PLAI Talk: Generative AI, Stable Diffusion, and the Revolution in Visual Synthesis - Björn Ommer, Professor, LMU
DATE: Fri, June 23, 2023 - 10:00 am
LOCATION: UBC Vancouver Campus, ICCS X836
Recently, deep generative modeling has become the most prominent paradigm for learning powerful representations of our (visual) world and for generating novel samples thereof. Consequently, this is now serving as the main building block of numerous approaches and practical applications. This talk will contrast the most commonly used generative models to date with a particular focus on denoising diffusion probabilistic models, the core of the currently leading approaches to visual synthesis. Despite their enormous potential, these models come with their own specific limitations. We will then discuss a solution, latent diffusion models a.k.a. "Stable Diffusion", that significantly improves the efficiency of diffusion models. Now billions of training samples can be summarized in compact representations of just a few gigabyte so that the approach runs on consumer hardware. Making high-quality visual synthesis accessible to everyone has revolutionized the way we create visual content and spurred research and the development of numerous novel applications.

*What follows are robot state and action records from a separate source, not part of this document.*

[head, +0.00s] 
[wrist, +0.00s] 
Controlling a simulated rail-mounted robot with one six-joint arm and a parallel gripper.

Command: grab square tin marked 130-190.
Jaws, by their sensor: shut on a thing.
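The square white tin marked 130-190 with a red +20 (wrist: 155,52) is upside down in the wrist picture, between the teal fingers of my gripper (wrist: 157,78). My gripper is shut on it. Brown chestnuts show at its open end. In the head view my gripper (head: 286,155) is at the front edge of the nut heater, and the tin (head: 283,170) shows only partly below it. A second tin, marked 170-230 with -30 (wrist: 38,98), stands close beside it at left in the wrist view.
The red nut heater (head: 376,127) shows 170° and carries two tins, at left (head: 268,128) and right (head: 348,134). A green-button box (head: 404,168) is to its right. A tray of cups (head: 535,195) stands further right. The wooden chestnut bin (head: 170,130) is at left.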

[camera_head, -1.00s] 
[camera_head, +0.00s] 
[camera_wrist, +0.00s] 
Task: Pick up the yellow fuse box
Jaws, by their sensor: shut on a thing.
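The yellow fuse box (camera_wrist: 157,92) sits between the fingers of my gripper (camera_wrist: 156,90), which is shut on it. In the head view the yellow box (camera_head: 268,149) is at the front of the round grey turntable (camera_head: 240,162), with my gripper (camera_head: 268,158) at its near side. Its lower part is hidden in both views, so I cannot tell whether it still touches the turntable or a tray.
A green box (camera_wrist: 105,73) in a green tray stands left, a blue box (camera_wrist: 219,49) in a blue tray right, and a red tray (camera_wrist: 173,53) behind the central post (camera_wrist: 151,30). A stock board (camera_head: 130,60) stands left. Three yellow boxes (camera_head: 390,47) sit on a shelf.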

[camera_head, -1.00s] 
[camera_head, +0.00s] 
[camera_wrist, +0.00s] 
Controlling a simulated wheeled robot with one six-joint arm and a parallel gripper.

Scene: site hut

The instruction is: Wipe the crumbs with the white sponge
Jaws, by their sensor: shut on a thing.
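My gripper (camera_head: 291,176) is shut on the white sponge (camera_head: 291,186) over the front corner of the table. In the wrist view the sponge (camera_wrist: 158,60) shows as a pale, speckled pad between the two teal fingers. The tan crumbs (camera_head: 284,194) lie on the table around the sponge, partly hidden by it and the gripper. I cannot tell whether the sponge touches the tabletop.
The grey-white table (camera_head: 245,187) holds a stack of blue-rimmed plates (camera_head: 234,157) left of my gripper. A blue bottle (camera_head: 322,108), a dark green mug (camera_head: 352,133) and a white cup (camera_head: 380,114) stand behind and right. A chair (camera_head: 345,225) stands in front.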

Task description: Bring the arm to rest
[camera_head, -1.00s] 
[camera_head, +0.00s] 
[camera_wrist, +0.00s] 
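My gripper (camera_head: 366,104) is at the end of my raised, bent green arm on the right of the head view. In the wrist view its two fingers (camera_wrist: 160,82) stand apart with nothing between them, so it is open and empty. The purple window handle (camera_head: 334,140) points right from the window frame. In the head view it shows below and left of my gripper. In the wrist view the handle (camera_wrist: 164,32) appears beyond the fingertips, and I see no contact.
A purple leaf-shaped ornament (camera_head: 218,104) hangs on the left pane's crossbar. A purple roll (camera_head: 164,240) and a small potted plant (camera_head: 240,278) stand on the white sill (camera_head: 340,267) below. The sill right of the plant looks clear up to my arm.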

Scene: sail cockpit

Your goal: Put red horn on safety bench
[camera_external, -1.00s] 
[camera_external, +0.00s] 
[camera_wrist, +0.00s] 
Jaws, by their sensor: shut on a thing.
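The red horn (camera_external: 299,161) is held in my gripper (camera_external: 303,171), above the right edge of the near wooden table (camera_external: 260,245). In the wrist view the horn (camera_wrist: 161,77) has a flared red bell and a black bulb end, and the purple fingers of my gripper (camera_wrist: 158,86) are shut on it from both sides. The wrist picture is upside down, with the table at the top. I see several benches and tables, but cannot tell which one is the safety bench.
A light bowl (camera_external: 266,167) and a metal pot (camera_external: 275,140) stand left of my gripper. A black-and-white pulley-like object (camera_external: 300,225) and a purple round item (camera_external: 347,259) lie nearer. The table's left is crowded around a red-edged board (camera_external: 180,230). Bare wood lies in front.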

We will then discuss recent extensions that cast an interesting perspective on future generative modelling: Rather than having powerful likelihood models memorize local image details, we focus their representational power on scene composition. Time permitting, the talk will also cover approaches to 3D novel-view synthesis from only a single source image and with no need for a geometric prior model.
Björn Ommer is a full professor at LMU where he heads the Computer Vision & Learning Group (previously Computer Vision Group Heidelberg). Before he was a full professor at the Department of Mathematics and Computer Science of Heidelberg University and also served as a one of the directors of the Interdisciplinary Center for Scientific Computing (IWR) and of the Heidelberg Collaboratory for Image Processing (HCI).
He has studied computer science together with physics as a minor subject at the University of Bonn, Germany. After that he pursued his doctoral studies in computer science at ETH Zurich. He received his Ph.D. degree from ETH Zurich for his dissertation “Learning the Compositional Nature of Objects for Visual Recognition” which was awarded the ETH Medal. Thereafter, Björn held a post-doc position in the Computer Vision Group of Jitendra Malik at UC Berkeley.
He serves as an associate editor for the journal IEEE T-PAMI and previously for Pattern Recognition Letters. Björn is an ELLIS member and ELLIS unit faculty of the ELLIS unit Munich and a PI of the Munich Center for Machine Learning (MCML). He has served as Area Chair for multiple CVPR, ICCV, and ECCV conferences and as workshop and tutorial organizer at these venues.